>> start

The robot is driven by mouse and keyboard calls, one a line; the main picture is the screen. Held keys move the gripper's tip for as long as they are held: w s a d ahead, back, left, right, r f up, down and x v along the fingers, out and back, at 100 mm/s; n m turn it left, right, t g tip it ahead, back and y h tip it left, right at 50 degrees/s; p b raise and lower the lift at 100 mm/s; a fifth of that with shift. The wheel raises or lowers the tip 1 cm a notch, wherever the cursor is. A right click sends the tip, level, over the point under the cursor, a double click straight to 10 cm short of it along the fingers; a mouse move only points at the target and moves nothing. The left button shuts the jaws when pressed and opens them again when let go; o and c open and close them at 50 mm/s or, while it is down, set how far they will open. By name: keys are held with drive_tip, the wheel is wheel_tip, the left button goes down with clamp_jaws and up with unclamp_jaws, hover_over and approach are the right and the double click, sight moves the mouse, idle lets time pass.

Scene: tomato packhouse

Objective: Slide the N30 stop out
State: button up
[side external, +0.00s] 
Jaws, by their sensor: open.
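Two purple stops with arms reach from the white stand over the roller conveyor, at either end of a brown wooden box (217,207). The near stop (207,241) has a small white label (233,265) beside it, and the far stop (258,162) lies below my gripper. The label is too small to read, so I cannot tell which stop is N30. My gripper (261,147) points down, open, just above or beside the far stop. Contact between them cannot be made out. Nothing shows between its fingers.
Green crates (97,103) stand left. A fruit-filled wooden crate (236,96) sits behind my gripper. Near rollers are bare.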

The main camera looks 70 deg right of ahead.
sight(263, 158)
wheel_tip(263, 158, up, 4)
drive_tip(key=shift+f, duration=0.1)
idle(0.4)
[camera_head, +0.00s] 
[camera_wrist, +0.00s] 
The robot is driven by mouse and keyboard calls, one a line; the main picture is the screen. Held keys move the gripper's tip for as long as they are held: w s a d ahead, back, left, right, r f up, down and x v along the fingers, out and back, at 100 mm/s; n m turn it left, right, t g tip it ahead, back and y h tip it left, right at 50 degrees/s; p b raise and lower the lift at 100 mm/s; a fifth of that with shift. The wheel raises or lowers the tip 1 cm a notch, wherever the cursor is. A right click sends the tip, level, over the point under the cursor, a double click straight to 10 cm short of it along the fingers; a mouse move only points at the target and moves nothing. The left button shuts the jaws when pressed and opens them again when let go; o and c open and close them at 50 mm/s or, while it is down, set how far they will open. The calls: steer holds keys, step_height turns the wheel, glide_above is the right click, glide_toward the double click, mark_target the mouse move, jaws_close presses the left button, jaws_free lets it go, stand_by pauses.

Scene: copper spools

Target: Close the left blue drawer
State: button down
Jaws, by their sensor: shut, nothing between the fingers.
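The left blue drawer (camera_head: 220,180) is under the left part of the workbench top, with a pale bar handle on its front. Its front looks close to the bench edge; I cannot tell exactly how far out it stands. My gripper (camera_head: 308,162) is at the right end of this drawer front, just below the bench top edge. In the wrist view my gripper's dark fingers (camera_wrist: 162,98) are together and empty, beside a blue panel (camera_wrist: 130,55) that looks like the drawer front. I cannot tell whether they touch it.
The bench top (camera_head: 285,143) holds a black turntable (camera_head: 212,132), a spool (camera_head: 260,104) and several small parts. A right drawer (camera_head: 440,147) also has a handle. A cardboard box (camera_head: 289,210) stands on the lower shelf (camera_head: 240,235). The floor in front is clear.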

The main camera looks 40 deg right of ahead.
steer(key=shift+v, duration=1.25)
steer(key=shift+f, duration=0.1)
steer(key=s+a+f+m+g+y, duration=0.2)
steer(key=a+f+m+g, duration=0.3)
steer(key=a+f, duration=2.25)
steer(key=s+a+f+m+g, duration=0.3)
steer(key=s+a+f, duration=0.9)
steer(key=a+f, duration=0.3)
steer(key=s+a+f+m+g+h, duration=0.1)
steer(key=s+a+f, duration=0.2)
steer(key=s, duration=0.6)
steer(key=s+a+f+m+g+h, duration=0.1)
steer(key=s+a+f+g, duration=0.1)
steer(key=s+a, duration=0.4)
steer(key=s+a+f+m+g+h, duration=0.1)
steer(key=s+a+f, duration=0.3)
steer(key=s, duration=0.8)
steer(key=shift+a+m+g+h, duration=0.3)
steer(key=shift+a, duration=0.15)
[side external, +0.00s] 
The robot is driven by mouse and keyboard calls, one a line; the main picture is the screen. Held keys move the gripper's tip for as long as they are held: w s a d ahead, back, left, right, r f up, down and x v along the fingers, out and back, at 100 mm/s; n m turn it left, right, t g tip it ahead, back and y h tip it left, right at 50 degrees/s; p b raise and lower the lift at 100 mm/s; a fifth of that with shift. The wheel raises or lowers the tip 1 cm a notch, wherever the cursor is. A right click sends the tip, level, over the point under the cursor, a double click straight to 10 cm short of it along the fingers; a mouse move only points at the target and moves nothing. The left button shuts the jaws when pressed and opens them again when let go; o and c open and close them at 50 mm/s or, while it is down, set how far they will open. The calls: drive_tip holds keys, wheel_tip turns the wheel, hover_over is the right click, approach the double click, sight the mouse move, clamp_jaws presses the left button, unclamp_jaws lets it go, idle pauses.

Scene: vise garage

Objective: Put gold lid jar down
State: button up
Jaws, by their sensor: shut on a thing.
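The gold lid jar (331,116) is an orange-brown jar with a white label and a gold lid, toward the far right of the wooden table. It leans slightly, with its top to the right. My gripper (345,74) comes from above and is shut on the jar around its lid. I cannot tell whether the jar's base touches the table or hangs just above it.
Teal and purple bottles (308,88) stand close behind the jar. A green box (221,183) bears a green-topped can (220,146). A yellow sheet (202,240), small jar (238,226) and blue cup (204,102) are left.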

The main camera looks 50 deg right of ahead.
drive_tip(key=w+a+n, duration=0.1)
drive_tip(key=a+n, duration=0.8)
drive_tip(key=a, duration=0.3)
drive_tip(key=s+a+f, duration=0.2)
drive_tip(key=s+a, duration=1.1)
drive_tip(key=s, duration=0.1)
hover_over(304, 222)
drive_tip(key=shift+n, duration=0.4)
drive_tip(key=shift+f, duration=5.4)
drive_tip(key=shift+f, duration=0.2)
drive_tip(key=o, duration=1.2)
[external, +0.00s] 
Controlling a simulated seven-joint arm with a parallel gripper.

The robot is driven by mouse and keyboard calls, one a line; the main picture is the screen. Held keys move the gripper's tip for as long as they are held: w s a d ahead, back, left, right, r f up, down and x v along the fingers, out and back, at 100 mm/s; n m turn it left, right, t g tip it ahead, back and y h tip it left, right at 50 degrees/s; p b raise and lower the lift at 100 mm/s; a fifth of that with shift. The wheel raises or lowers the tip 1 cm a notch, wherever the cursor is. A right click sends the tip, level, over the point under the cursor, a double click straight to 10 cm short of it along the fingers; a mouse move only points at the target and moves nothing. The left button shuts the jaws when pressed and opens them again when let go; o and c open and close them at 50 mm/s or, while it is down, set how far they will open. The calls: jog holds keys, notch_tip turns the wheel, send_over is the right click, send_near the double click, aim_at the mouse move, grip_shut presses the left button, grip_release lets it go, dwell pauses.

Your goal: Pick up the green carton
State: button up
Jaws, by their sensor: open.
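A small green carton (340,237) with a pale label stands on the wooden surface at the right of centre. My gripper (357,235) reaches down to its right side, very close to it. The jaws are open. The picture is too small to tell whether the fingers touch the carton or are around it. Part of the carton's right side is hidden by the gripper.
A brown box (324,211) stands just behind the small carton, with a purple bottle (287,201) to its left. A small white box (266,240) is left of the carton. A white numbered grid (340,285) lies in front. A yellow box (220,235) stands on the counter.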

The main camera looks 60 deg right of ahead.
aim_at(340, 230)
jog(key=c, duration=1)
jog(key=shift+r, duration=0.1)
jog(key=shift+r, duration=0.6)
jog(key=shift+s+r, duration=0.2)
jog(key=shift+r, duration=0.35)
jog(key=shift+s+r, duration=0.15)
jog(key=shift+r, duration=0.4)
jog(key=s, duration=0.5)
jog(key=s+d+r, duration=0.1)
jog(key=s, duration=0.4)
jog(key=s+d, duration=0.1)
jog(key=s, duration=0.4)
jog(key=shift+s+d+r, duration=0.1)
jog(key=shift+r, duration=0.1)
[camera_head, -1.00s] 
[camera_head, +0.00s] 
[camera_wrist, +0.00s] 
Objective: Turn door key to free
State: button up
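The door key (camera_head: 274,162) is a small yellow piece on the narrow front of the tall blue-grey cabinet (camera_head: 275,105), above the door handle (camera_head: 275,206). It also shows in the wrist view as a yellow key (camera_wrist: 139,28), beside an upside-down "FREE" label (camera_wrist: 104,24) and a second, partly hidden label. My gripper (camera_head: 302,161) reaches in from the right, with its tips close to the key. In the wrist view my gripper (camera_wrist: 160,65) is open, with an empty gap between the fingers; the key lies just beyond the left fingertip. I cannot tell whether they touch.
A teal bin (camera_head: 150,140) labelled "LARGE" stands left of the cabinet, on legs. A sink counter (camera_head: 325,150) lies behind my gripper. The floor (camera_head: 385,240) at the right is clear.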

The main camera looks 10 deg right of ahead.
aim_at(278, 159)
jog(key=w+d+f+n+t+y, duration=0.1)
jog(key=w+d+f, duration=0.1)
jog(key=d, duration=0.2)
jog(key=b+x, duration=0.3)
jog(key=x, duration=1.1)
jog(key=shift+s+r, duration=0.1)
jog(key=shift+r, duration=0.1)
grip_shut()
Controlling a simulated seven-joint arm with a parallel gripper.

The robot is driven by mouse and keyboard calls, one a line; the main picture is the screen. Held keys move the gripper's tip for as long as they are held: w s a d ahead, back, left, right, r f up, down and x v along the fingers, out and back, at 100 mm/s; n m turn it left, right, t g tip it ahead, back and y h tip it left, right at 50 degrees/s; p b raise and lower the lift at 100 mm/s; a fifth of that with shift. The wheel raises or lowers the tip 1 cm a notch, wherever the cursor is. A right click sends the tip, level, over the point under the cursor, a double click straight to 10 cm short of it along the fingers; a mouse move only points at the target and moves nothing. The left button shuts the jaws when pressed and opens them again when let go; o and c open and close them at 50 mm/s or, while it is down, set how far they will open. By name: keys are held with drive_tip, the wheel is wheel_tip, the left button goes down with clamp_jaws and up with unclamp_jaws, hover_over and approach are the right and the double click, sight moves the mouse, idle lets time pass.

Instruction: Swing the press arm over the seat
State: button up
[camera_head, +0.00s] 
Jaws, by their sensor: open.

>> end

→ **Short task**:
Which lines hold the word "Objective"? Return all of them from the records above.

→ **Full output**:
Objective: Slide the N30 stop out
Objective: Put gold lid jar down
Objective: Turn door key to free

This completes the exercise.